— Start Exercise inputs —
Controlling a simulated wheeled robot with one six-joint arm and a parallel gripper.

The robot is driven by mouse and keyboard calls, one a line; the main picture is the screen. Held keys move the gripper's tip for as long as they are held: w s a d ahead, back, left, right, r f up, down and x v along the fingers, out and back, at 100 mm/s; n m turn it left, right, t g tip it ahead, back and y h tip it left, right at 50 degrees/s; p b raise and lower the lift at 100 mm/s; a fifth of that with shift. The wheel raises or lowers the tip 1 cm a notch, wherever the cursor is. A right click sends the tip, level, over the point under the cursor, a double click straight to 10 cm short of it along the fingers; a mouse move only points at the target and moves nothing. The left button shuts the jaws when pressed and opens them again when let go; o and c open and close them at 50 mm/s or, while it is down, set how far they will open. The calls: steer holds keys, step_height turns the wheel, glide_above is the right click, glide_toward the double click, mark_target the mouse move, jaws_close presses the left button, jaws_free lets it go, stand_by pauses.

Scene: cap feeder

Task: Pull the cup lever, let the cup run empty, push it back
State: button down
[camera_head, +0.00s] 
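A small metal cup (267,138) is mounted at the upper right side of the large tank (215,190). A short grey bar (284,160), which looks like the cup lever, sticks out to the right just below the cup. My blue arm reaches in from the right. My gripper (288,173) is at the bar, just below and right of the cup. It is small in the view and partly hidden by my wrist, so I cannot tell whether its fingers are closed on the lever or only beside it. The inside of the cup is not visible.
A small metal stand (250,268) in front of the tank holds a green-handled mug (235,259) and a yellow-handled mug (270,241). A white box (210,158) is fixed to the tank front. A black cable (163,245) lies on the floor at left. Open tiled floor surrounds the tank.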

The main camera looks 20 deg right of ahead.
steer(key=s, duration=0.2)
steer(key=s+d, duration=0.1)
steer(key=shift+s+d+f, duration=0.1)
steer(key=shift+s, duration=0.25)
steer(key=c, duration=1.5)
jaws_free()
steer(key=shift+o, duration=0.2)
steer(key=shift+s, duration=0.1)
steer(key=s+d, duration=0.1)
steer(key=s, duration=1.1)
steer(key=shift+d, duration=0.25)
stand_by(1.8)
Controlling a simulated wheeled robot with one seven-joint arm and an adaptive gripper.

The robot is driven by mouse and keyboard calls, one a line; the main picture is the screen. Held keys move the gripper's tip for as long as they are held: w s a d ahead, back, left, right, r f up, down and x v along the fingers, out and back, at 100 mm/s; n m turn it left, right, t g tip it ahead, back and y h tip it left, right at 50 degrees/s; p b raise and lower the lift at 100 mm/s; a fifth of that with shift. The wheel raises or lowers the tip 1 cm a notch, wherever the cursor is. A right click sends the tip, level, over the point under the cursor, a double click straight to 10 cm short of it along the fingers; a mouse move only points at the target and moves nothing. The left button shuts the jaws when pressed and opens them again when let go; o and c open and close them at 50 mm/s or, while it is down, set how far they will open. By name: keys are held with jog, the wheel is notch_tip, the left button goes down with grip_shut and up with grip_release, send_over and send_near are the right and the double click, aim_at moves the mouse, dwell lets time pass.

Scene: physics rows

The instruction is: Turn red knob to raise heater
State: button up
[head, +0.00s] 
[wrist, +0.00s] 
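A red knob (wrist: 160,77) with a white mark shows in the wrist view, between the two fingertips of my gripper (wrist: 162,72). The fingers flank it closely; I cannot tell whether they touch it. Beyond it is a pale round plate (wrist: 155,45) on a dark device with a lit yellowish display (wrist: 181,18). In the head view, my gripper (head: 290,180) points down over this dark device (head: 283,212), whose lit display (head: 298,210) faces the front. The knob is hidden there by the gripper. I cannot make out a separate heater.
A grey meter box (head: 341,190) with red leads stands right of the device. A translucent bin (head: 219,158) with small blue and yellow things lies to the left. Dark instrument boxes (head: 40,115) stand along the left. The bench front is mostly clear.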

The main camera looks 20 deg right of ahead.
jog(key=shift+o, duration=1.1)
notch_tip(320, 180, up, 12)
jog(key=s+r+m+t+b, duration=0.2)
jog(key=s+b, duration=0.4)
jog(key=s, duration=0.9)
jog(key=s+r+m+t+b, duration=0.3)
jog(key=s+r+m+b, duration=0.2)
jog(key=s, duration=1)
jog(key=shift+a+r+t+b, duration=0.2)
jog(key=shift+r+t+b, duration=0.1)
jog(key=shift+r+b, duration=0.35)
— End Exercise inputs —
Written task:
Output exactly the lines running from the line containing "Scene: physics rows" through the line containing "[head, +0.00s]", and only those lines.

Answer in full:
Scene: physics rows

The instruction is: Turn red knob to raise heater
State: button up
[head, +0.00s] 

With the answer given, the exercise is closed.